Conn Hallinan / Dispatches from the Edge & Noah Shachtman / Danger Room – 2011-10-09 14:03:58
http://www.berkeleydailyplanet.com/issue/2011-10-05/article/38520?headline=Dispatches-From-The-Edge-Why-The-Drone-Wars-Threaten-Us-All–By-Conn-Hallinan
Why The Drone Wars Threaten Us All
Conn Hallinan / Dispatches from the Edge & The Berkeley Daily Planet
BERKELEY, California (October 4, 2011) — Lost in debate over whether the Obama administration had the right to carry out the extra-legal execution of Anwar al-Awlaki, the American-born Yemini cleric and al-Qaeda member, is who pulled the trigger? It is not a minor question, and it lies at the heart of the 1907 Hague Convention, the 1949 Geneva Conventions, and the 1977 additions to the ‘49 agreement: civilians cannot engage in war.
In the main, laws of war focus on the protection of civilians. For instance, Article 48, the “Basic Rule” of Part IV of the 1977 Geneva Conventions, states, “In order to ensure respect for and protection of civilian populations and civilian objects, the Parties to the conflict shall at all times distinguish between civilian populations and combatants and between civilian objects and military objectives and accordingly shall direct their operations only against military objectives.”
What follows in the 1977 Conventions are nine articles specifying what the general rule means, ranging from prohibitions against attacking power plants and water sources and spreading “terror among civilian populations” to destroying the “natural environment.” There are many civilian-related sections in other parts of the Conventions, but the 10 articles that make up Chapter I, Section I, Part IV on “Civilian Population” are the clearest guidelines about what is allowed when civilians are caught up in war.
The Conventions were mainly a response to the horrors of World War II, where civilian deaths were more than twice those on the military side. Of the approximate 80 million people who died in WW II, 55 million of them were civilians. In comparison, out of some 17 million who died in World War I, seven million were civilians.

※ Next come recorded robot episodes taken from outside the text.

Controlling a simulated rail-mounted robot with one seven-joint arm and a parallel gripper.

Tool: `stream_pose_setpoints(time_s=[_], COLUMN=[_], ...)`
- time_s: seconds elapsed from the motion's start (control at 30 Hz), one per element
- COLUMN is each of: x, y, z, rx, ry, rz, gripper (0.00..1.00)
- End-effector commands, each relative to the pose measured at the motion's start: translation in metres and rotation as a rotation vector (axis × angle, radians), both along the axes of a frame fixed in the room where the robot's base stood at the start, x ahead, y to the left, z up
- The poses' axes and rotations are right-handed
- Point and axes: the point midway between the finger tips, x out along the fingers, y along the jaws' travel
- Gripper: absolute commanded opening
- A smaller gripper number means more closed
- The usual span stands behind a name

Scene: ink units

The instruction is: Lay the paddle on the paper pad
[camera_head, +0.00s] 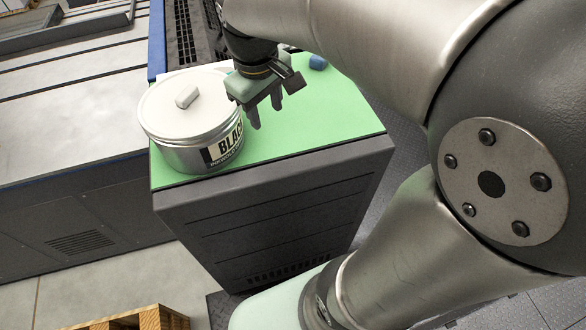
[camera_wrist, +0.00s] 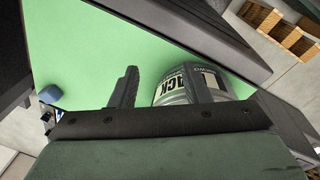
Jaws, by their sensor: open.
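My gripper (camera_head: 265,114) is open above the green top of the cabinet, just right of the ink can; its two dark fingers point down. In the wrist view the fingers of my gripper (camera_wrist: 160,70) stand apart, with no held thing visible between them. I cannot make out the paddle in either view. A thin white edge (camera_head: 168,73) shows behind the can and may be the paper pad; most of it is hidden.
The ink can (camera_head: 222,154), labelled black, has a pale lid with a knob and stands at the top's left front; it also shows in the wrist view (camera_wrist: 172,88). A small blue object (camera_head: 318,62) lies at the back. The green top's right side (camera_head: 340,110) is clear.

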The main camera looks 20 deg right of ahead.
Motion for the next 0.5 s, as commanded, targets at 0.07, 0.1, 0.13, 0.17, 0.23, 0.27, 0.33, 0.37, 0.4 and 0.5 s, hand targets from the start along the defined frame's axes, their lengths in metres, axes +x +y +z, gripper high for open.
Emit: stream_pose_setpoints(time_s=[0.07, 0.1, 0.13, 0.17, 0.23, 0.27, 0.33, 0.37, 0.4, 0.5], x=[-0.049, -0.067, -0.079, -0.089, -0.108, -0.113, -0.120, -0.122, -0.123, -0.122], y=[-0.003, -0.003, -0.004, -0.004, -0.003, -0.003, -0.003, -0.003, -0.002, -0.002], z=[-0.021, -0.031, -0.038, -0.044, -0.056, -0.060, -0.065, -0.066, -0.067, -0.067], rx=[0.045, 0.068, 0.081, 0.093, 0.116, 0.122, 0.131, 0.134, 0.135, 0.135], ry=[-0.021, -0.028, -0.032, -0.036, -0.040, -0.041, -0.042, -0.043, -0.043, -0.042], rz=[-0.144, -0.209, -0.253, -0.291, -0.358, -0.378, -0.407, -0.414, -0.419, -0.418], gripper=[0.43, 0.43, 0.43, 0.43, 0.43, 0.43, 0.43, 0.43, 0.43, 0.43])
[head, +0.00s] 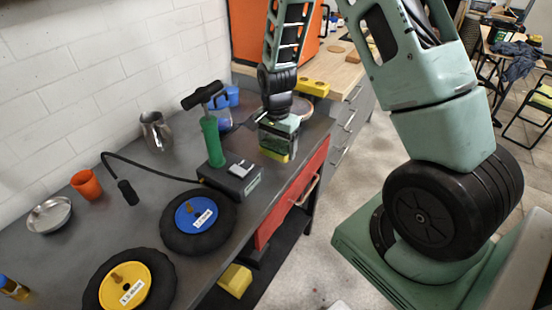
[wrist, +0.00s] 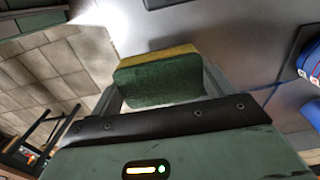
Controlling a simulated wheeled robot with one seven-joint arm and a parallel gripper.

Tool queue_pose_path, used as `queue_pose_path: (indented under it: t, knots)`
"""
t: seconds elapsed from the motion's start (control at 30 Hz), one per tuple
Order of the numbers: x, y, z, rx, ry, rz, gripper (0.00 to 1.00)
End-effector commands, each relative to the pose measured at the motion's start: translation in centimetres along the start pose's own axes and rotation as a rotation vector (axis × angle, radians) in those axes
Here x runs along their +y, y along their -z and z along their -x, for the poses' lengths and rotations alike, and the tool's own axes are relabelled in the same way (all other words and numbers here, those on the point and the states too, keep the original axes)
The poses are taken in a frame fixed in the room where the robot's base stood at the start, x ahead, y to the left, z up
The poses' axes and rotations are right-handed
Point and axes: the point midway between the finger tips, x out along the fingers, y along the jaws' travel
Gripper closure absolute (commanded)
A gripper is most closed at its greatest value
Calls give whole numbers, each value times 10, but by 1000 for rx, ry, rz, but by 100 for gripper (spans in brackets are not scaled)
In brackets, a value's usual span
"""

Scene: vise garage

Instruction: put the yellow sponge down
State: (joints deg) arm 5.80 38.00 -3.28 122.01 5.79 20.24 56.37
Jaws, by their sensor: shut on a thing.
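The yellow sponge (wrist: 158,82), with a dark green face towards the wrist camera and a yellow strip along its far edge, sits between the two fingers of my gripper (wrist: 162,92). In the head view my gripper (head: 278,138) points down at the right edge of the grey workbench (head: 150,205), above the red drawer. The yellow edge of the sponge (head: 274,155) shows at its lower end. My gripper is shut on the sponge. I cannot tell whether the sponge touches the bench top.
A pump (head: 213,140) with a green barrel and dark base stands left of my gripper. Blue-hubbed (head: 196,214) and yellow-hubbed (head: 124,287) wheels lie nearer. A metal pitcher (head: 156,131) and orange cup (head: 87,184) stand by the wall. A yellow block (head: 312,88) lies behind.

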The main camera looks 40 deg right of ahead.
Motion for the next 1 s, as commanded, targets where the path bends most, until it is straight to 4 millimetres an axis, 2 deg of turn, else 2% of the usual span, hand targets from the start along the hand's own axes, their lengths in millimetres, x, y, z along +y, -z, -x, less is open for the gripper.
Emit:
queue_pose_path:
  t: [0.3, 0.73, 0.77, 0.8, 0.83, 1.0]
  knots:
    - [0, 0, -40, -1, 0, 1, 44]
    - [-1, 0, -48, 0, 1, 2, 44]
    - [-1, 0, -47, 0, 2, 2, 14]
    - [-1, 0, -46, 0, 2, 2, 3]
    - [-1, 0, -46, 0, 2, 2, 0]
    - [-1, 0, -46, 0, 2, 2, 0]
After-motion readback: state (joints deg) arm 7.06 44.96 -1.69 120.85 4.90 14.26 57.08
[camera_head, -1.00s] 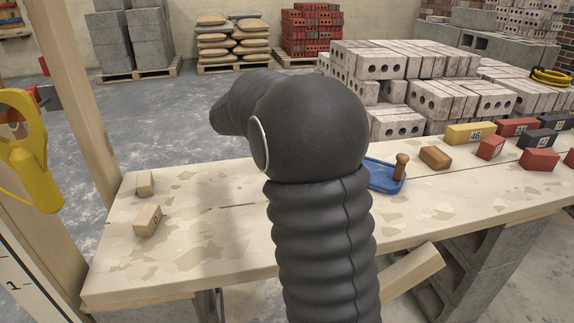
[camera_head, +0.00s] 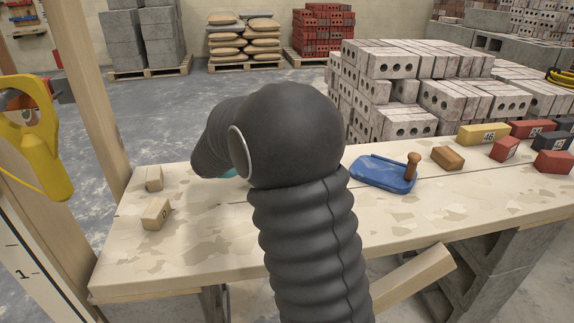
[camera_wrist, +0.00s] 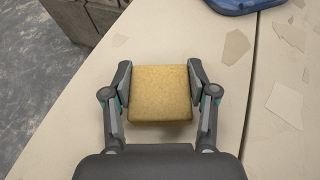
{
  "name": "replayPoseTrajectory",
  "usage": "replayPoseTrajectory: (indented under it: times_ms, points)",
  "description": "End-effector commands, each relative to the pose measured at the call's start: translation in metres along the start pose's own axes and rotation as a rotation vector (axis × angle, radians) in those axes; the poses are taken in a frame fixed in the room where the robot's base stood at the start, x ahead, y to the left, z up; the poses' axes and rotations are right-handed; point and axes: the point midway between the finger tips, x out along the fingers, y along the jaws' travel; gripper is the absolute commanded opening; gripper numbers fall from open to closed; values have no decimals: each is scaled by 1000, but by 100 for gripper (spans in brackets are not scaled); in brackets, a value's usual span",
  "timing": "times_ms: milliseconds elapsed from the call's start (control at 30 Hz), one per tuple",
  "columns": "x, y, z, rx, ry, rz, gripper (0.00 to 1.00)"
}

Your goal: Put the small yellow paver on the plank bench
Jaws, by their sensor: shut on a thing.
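The small yellow paver (camera_wrist: 160,95) is between the two fingers of my gripper (camera_wrist: 160,76) in the wrist view, which is shut on it from both sides. The plank bench (camera_head: 200,255) crosses the head view, and its pale, patchy top (camera_wrist: 85,125) lies beneath the paver in the wrist view. I cannot tell whether the paver touches the bench. In the head view my arm hides the paver and nearly all of my gripper.
A blue float (camera_head: 375,172) with a wooden knob and a brown block (camera_head: 447,157) lie right of my arm. Red, dark and long yellow (camera_head: 483,134) blocks stand farther right. Two small wooden blocks (camera_head: 155,214) lie at the left end. The bench between is clear.

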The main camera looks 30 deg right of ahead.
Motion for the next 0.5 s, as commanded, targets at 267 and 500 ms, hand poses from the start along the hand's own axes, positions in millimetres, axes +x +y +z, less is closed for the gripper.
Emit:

The logic behind Article IV of the Conventions is that civilians are innocent bystanders, with no ability to defend themselves or inflict damage on an antagonist. However, if civilians take part in hostilities, they lose their protected status. If the warring parties have an obligation to protect non-combatants, civilians also have obligations, the most important of which is that they do not act as soldiers.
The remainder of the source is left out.